* **Instructions to follow**: Copy out each line below that has the word "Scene" in it.

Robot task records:
══════════════════════════════

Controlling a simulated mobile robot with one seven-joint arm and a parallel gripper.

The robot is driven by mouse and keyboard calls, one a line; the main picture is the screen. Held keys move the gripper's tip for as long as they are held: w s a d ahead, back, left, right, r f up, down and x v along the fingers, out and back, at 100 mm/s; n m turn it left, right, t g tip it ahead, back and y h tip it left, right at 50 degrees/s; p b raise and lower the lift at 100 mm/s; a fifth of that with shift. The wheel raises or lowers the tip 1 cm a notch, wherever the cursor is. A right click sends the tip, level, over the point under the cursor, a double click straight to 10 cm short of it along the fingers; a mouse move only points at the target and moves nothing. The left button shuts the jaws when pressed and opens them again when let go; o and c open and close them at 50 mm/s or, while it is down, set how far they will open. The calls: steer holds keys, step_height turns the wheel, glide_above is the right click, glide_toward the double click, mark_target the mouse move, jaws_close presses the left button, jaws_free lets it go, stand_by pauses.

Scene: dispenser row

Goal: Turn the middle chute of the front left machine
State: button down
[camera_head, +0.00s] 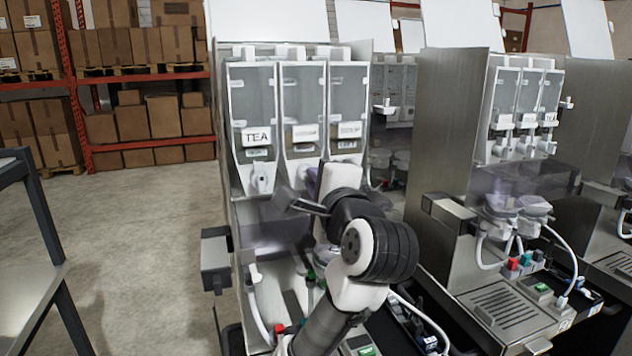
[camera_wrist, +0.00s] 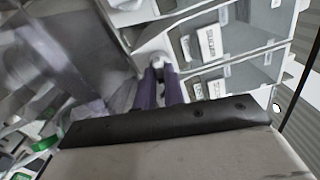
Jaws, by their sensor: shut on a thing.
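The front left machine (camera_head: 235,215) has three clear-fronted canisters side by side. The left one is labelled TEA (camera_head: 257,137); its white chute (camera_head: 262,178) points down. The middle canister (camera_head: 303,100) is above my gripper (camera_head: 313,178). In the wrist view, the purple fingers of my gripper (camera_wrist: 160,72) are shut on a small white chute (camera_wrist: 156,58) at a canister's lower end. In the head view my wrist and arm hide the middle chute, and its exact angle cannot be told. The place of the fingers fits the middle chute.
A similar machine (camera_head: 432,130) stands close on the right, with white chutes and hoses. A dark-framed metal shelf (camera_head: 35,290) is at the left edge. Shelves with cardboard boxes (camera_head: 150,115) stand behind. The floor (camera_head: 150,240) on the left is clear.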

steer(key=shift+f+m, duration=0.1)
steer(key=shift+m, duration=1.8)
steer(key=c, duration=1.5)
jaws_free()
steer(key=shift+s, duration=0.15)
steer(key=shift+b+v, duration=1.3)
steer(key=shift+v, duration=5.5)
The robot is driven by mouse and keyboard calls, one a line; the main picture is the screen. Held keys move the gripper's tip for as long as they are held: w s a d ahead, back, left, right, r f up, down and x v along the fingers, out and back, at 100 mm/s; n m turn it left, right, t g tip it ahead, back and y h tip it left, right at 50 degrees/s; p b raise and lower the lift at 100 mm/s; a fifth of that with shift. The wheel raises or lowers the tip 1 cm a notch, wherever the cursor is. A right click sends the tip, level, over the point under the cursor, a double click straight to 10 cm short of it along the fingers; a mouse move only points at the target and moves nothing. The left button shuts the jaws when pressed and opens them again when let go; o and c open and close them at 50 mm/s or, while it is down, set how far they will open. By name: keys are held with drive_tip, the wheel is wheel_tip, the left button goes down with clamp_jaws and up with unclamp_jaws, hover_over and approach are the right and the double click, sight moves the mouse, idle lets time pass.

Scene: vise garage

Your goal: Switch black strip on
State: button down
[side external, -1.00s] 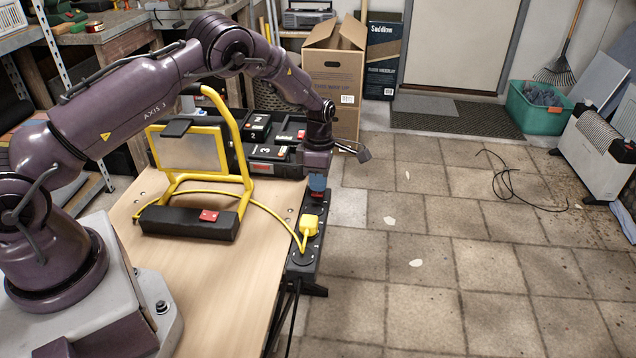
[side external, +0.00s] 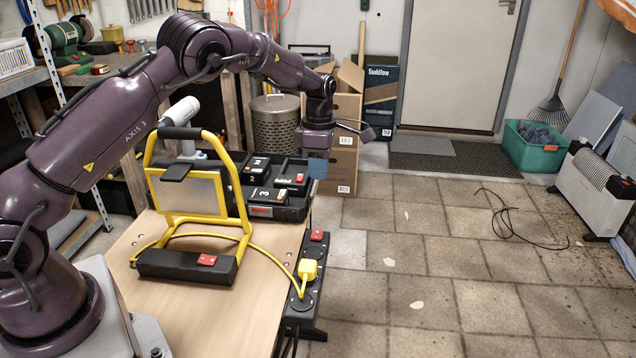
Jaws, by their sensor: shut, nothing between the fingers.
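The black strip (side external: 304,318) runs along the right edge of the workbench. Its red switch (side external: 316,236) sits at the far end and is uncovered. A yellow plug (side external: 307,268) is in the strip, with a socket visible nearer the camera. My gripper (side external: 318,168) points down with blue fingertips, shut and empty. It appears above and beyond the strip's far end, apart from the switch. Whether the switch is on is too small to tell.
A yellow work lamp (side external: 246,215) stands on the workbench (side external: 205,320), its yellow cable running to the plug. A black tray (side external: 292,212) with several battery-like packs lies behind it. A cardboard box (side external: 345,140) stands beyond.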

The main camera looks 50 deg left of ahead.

══════════════════════════════

* **Complete answer**:
Scene: dispenser row
Scene: vise garage

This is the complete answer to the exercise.